Info-Divertissement Et Prophetes De L'argent-Dieu
par K. Selim
La crise
en Europe est un temps de «gloire» pour Goldman Sachs. Les deux
premiers maillons faibles,
la Grèce et l'Italie, sont désormais dirigés par des hommes qui ont fait une partie de leur
carrière dans ce temple de la spéculation illimitée et des manœuvres financières douteuses. A la faveur de la tourmente de l'endettement public qui dévaste
des économies de l'Union européenne, une mutation ouverte des structures politiques
s'opère. La toute-puissance
des multinationales et des marchés financiers est consacrée. Les manœuvres spéculatives sur les emprunts d'Etat des maillons faibles de l'UE, Irlande, Portugal, Grèce et Italie, ont abouti par décision des marchés à des changements de gouvernance ; et à
l'instauration de politiques
de rigueur destinées à assurer
le remboursement de crédits
consentis à des taux usuraires par ceux-là mêmes que ces
Etats ont sauvés du naufrage des subprimes.

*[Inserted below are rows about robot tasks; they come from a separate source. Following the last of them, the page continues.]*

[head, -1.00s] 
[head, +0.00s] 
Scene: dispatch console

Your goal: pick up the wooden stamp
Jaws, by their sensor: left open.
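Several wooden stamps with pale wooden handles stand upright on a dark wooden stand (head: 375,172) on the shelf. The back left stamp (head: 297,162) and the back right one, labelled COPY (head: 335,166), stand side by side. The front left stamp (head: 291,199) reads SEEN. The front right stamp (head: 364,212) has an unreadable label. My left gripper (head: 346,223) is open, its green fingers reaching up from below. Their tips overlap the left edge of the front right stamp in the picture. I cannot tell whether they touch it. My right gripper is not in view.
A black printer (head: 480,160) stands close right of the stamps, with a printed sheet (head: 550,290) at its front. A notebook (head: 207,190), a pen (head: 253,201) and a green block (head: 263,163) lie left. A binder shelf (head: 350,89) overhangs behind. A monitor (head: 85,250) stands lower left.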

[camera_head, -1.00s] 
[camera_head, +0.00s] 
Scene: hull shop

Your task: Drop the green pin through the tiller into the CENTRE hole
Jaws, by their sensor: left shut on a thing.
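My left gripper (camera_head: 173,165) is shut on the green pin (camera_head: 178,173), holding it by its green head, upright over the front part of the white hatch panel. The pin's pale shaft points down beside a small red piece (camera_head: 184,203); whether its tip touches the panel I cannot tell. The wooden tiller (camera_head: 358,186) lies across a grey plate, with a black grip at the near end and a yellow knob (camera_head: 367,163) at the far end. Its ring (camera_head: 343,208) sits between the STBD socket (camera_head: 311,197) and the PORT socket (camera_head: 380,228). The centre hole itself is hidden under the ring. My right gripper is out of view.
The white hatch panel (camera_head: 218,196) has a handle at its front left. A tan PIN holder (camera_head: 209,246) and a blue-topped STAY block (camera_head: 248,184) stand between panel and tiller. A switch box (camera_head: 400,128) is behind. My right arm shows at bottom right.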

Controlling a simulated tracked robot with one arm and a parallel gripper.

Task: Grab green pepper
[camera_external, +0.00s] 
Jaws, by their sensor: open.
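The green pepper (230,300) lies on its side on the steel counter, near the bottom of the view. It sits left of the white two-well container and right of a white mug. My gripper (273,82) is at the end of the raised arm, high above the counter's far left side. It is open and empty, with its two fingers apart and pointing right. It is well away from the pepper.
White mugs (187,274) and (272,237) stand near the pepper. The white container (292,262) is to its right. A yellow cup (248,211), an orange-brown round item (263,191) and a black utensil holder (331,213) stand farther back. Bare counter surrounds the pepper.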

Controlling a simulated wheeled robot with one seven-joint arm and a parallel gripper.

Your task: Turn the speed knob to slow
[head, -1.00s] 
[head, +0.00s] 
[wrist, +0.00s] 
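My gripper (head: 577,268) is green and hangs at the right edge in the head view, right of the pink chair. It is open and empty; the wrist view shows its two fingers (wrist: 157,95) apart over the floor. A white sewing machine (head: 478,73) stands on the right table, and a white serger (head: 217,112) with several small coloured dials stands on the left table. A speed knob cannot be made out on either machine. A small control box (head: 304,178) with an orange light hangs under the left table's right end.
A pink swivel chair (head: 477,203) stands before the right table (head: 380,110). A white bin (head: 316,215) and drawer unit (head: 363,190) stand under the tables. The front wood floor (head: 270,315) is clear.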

Les conditions de crédit sans cesse plus dures imposées à ces maillons faibles
les ont entraînés dans le piège de la dette… Une situation que nous avons
connue en Algérie en d'autres temps et pour d'autres raisons. Saignés à blanc, ces pays, placés de fait sous l'autorité des représentants de leurs créanciers, FMI, BCE et la Commission européenne,
ont dû changer de
directions politiques en pleine
tempête. Ceux qui prennent les rênes
viennent de Goldman Sachs ou
de la BCE (Banque centrale européenne). Les organes
de direction de celle-ci ne
rendent des comptes à personne et leurs
délibérations (conseil des gouverneurs) sont secrètes. Les structures de la démocratie
occidentale sont bien atteintes dans leurs fondements.
Pourtant, on n'entend pas
beaucoup de voix dénoncer cette prise de pouvoir hégémonique de centres de décision non élus et hors de toute supervision populaire.
La définition
des politiques économiques et leur conduite
sont le fait de bureaucrates
cooptés qui ne répondent qu'aux marchés. Cet
état de fait, largement intériorisé par une opinion subjuguée par des médias contrôlés par les puissances d'argent, n'est contesté que par des expressions
alternatives réfugiées sur
le net.
Le mouvement
des «indignés», chassés par
toutes les polices du monde des places publiques, est toujours minimisé ou tourné en dérision
par les JT. Ils ne sont que des ombres
furtives sur les plateaux de l'info-divertissement
(infotainment) et de la propagande. Le discours «modernistew» de la
rigueur et des mesures violemment antisociales que le terme recouvre
est relayé sur tous les tons. Les banques et les entreprises
multinationales qui tirent
les marrons du feu du désespoir social ont leurs porte-parole, vicaires du Dieu-Profit et missionnaires du marché. Ce dieu insatiable est célébré
par ces théologiens de la
plus vieille croyance du
monde, celle du chacun pour
soi et de la loi de la
jungle. On n'est plus dans l'idéologie mais dans la religion, dans le dogme réputé
indépassable de la suprématie
absolue du marché. Dans le mythe miraculeusement régulateur de la main invisible. Le miracle est coûteux : des millions de laissés-pour-compte
et une misère rampante.
La crise de l'économie financière globalisée le démontre : quand le profit est divinisé, les escrocs sont des prophètes. On pourra gloser à perte de vue sur la laïcité
et l'extrême modernité de la dérégulation libérale, ses grands
prêtres sont les théologiens de l'injustice et de
la famine. L'apostolat de Goldman Sachs est bien
celui des sacrifices humains
pour la plus grande gloire
de l'Argent-Dieu.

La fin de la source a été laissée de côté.